**Task requirements**. Write out the lines from the top of the material through the line with "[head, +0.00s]", exactly and with nothing added.

**Information provided**.
========================

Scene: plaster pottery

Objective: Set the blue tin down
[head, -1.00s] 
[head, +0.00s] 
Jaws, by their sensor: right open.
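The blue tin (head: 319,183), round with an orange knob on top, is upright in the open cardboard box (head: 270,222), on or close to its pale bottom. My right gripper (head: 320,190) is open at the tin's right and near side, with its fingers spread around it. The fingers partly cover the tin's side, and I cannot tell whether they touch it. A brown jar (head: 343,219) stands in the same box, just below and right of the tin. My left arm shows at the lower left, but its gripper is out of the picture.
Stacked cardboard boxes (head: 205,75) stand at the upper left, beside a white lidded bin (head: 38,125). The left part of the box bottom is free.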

========================

**Exercise answer**.
Scene: plaster pottery

Objective: Set the blue tin down
[head, -1.00s] 
[head, +0.00s] 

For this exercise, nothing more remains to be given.